# The request:
Please state how many lines in the records contain the string "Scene", with no words besides the number.

# Data section:
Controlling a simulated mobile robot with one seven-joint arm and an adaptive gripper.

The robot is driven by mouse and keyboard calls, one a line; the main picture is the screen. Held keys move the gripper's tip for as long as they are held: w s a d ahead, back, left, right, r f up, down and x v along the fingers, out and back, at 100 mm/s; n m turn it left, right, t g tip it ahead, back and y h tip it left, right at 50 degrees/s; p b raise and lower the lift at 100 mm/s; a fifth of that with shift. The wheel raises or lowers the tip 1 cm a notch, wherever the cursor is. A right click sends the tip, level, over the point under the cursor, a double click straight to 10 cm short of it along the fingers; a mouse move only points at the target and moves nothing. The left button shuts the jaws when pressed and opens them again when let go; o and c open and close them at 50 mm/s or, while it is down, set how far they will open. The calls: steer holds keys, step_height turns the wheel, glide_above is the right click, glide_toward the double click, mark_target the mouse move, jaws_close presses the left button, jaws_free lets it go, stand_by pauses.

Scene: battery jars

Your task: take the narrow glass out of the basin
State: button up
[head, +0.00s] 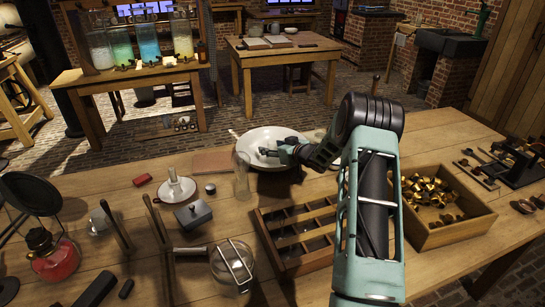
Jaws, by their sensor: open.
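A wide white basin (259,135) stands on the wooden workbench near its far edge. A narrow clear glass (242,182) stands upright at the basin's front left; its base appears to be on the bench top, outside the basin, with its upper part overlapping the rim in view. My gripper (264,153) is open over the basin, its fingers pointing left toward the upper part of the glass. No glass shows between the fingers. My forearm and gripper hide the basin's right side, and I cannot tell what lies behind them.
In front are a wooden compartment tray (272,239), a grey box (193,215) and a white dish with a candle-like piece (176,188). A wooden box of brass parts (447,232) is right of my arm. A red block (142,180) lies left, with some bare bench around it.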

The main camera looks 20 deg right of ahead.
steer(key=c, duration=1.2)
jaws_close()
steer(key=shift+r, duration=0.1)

...

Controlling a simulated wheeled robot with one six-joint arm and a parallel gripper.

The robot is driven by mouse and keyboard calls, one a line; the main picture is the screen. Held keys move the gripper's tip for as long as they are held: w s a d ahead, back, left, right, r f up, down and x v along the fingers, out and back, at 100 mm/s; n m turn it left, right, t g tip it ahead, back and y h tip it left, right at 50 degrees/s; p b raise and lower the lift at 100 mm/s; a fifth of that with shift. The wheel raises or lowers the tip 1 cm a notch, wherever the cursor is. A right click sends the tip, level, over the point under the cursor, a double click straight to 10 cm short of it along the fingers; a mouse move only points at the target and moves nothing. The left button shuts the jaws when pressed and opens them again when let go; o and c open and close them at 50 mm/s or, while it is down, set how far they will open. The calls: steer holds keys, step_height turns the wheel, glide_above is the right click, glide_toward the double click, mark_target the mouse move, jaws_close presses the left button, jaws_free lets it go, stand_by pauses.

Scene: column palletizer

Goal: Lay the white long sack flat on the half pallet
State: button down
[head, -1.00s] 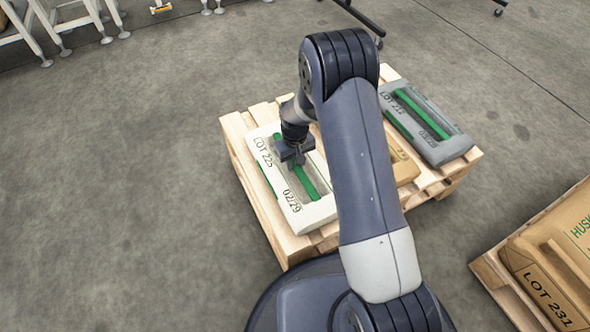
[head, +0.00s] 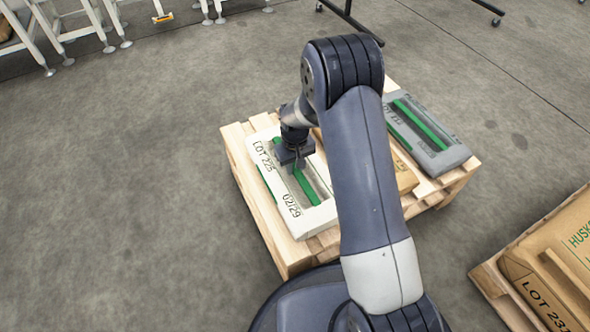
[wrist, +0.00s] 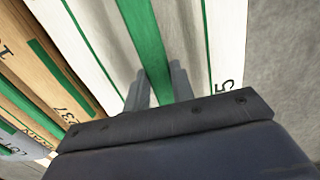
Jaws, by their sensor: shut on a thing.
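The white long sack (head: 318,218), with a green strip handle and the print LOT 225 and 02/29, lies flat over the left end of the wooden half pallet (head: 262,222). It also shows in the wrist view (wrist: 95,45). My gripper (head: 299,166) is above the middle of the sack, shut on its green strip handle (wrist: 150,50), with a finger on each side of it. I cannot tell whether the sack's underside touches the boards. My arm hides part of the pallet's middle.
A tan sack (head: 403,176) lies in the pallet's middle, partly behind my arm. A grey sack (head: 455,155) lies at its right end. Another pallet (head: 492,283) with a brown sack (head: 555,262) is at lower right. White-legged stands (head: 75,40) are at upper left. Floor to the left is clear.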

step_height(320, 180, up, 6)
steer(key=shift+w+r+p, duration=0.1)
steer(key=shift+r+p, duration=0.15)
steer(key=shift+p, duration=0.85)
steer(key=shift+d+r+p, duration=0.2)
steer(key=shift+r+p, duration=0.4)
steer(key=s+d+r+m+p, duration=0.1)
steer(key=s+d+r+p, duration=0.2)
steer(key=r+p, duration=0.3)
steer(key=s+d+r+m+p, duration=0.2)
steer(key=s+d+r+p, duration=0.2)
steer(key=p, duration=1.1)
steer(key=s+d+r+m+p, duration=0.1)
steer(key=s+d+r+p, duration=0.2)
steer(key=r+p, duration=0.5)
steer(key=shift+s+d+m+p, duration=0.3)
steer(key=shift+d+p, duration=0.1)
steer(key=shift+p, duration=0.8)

---

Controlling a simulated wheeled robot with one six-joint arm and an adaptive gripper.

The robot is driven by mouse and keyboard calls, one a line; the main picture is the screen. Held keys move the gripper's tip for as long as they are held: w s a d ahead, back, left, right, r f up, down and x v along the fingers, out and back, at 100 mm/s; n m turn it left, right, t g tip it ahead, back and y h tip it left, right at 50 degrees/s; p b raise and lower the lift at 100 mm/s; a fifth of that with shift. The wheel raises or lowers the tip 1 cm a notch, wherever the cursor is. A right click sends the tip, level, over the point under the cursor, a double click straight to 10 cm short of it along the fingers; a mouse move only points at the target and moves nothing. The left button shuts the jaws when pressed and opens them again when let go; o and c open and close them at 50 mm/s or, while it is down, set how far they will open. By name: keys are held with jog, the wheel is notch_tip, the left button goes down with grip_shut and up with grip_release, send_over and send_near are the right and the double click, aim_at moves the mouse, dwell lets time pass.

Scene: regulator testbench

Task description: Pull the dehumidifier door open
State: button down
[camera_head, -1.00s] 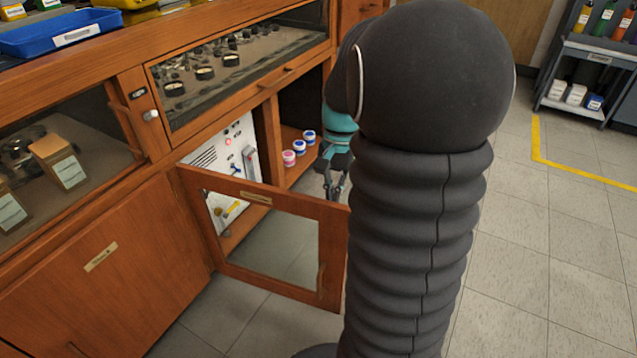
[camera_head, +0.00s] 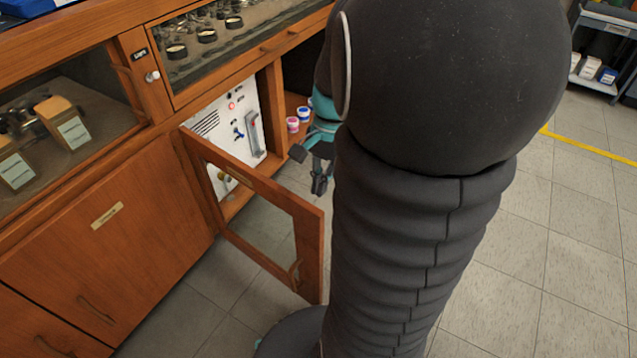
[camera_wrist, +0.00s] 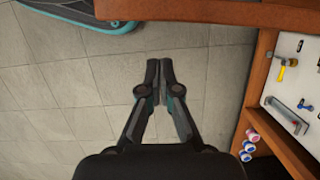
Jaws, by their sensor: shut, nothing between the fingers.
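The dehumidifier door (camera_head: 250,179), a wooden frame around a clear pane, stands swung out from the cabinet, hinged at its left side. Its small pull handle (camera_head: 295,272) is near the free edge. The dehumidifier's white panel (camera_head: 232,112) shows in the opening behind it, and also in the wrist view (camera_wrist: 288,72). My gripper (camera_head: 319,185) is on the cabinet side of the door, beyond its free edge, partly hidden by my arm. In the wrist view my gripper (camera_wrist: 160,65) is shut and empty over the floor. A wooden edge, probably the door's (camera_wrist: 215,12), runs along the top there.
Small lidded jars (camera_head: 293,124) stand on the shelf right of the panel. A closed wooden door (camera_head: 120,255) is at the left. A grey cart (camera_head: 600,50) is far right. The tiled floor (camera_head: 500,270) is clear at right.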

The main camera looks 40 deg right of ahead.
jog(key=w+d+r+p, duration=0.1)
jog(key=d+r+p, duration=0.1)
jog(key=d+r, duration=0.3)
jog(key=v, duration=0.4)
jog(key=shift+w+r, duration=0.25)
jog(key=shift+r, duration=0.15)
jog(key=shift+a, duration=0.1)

# Problem solution:
3